In the spring, prices are always higher than other times of the year, says J.P. Gervais, chief agricultural economist with FCC, mostly because farmers use it the most during planting season.
In April, 2014, the FCC forecast the rates would drop to $500 per ton in 2015 for urea and phosphate but production has not increased, leading to higher prices. “We keep expecting more production to come online,” insisted Gervais.
As of March 11, data from Alberta Agriculture and Rural Development shows phosphate peaking at just over $800 per ton in June 2014, and dropping to just over $790 per ton last January. Urea prices peaked at just under $750 per ton in June and dropped to just over $600 per ton last January.
“Overall demand hasn’t slowed down much and we haven’t seen the supplies as projected,” Gervais added.
He expects the market to move sideways for some time. Farmers are trying to manage these expenses by storing as much product as possible and buying in the fall, when the rates are slightly lower.
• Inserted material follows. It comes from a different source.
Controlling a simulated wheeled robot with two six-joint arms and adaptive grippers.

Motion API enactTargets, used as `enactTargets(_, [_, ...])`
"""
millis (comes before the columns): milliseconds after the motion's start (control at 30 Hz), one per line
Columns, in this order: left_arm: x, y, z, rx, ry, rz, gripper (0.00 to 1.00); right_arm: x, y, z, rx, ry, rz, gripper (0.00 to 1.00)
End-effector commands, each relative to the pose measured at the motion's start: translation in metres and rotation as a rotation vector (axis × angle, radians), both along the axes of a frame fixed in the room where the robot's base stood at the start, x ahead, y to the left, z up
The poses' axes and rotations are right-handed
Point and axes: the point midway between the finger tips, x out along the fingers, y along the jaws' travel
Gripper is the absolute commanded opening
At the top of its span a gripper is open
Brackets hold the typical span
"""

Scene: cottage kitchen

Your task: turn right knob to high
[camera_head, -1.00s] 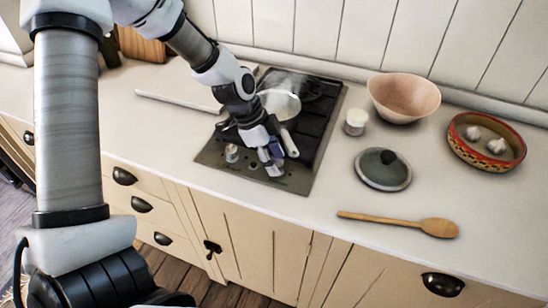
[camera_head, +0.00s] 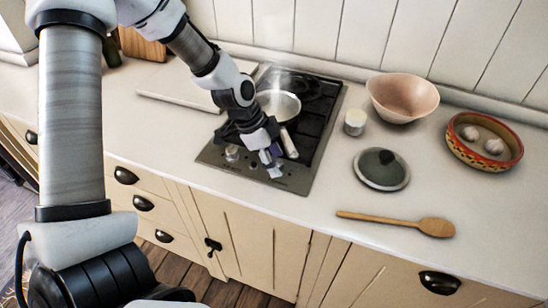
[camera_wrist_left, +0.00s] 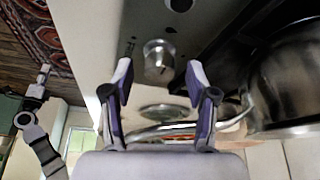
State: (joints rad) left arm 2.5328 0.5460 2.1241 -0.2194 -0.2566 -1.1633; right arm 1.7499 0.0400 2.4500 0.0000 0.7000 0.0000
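The stove (camera_head: 210,157) is a dark hob with a metal front panel. The right knob (camera_wrist_left: 158,60), a silver cylinder, shows in the left wrist view between my left fingertips. My left gripper (camera_wrist_left: 159,72) is open, its purple-lined fingers on either side of the knob with gaps showing. In the head view my left gripper (camera_head: 271,165) is over the right part of the panel and hides most of that knob. The left knob (camera_head: 231,153) stands clear to its left. My right gripper (camera_wrist_left: 43,75) shows small at the left of the wrist view; its opening is unclear.
A steaming pan (camera_head: 279,104) sits on the hob, its handle (camera_head: 289,143) close beside my left gripper. To the right are a small jar (camera_head: 355,122), a lid (camera_head: 382,169), a pink bowl (camera_head: 402,97), a patterned dish (camera_head: 485,141) and a wooden spoon (camera_head: 400,222). The front counter is mostly clear.

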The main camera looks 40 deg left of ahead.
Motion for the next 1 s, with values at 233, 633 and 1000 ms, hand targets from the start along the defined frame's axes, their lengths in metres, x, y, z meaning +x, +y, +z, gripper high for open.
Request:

However, with a lower Canadian dollar, a farmer’s purchasing power is going to be limited.
“I think we’ve seen more producers expand the storage capacity on the farm,” said Gervais.
The question Gervais often hears is, “Is this good or bad?” but he suggests the real questions people should be asking are “Why is it (prices) up and why is it down?”
Oil prices are down because of a saturated market but the demand for ag related products are still there, which Gervais feels is good for the industry. If the demand was also down then “you would probably notice weakness in agricultural commodities.”
When looking at the current market, Gervais says analysts at FCC consider urea and phosphate prices to forecast future rates. Despite the desire for more fertilizer, manufacturers have not increased production to meet that demand.